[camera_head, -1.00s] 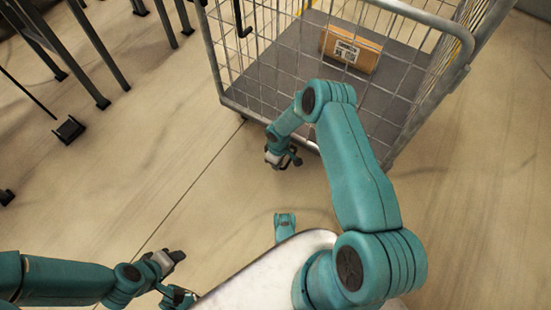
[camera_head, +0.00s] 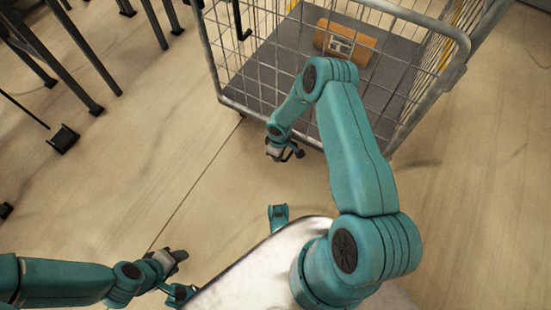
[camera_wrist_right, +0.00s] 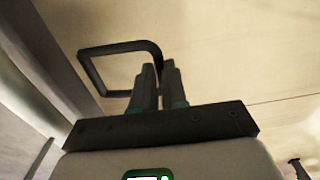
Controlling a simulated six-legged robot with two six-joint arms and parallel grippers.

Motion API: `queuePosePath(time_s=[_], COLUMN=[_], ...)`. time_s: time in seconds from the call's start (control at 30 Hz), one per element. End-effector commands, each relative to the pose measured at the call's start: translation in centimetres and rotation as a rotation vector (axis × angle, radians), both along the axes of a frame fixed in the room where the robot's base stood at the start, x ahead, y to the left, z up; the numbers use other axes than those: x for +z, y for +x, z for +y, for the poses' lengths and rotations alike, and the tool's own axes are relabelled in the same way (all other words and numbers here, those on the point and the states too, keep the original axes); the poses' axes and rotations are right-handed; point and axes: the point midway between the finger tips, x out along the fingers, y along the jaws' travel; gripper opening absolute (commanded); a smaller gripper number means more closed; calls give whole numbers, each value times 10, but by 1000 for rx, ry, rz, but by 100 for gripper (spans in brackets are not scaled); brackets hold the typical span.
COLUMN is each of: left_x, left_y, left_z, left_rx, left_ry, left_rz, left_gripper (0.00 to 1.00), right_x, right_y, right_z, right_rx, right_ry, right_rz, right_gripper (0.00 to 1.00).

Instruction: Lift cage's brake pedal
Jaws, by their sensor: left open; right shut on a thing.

**INSTRUCTIONS FOR THE TASK**
Copy exactly the stretch of lines from the one containing "[camera_wrist_right, +0.00s]" through the one containing "Controlling a simulated", both included. Leave out any pictures.

**FINISHED TASK**
[camera_wrist_right, +0.00s] 
Controlling a simulated six-legged robot with two six-joint arms and parallel grippers.

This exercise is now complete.